The Fed plans to keep pumping cash
The New York Fed added $83.1 billion in temporary liquidity to financial markets Thursday, and the U.S. central bank looks primed to keep pumping cash for at least the next few months.
Why it matters: The stock market's 30% gain in 2019 was in no small part backed by the Fed's decision to cut U.S. interest rates three times and inject more than $1 trillion of temporary financing into the repo market. It also added more than $400 billion to its balance sheet in the fourth quarter.
What we're hearing: Fed vice chair Richard Clarida told an audience assembled at the Council on Foreign Relations Thursday that the Fed was prepared to continue adding to its balance sheet and providing liquidity to the repo market "at least through April."
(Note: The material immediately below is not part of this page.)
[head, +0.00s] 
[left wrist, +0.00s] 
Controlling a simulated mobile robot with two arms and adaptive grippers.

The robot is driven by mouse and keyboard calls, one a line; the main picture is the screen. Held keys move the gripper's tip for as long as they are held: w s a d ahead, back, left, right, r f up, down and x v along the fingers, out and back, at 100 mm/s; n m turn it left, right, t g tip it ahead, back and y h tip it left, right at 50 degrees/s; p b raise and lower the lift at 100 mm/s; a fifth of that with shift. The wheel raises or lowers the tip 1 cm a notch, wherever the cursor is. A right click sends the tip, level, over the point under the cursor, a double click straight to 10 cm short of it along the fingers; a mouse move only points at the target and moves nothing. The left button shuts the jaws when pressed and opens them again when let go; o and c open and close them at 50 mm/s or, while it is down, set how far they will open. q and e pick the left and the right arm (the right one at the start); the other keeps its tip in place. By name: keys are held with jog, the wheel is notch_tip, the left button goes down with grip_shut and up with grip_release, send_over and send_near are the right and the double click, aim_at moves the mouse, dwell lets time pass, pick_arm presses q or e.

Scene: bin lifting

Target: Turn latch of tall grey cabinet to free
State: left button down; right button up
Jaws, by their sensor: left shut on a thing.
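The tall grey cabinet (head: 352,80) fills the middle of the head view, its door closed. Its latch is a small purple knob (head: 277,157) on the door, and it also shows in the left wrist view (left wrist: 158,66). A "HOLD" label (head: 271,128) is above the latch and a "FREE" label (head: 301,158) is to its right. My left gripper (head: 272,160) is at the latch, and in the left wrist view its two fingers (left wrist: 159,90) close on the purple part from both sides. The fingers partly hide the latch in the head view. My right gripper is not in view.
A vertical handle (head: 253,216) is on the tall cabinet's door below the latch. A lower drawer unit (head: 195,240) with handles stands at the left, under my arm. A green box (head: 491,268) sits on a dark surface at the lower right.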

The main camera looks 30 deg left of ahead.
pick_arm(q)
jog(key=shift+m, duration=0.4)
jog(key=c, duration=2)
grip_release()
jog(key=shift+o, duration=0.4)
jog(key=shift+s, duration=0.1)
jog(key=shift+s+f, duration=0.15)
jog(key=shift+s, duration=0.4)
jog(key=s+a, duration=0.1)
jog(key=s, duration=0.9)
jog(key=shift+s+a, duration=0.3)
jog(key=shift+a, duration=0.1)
- Clarida told me after the event he was not concerned markets could be taking advantage of the so-called "Powell put" — the belief that the Fed and chair Jerome Powell are using the cash to stimulate the economy or that they will cut rates to juice the stock market if prices fall significantly.
- "We realize that sometimes we’ll be criticized for it, but it’s not a factor driving our decisions," he said. "We have a very clear mandate, and are focused on what we need to do."
What they're saying: Clarida's speech was "music to the ears of traders and investors who have profitably ridden a liquidity-driven rally that has allowed them to quickly overcome a set of shocks, including the latest one, the sudden escalation of the U.S.-Iran conflict," Mohamed A. El-Erian, chief economic adviser at Allianz SE, wrote in an opinion piece for Bloomberg.
What's next: While Clarida pointed to April because of Tax Day, analysts who watch the market closely expect the Fed to keep delivering cash for even longer.
- Priya Misra, head of global rates strategy at TD Securities, a primary dealer that does business directly with the Fed, told Axios she expects the central bank to add $100 billion–$200 billion more in reserves and continue its Treasury bill buying through July to about $500 billion.
- In a note to clients, she added that she expects the Fed's balance sheet to move above $4.4 trillion this year, near its all-time high.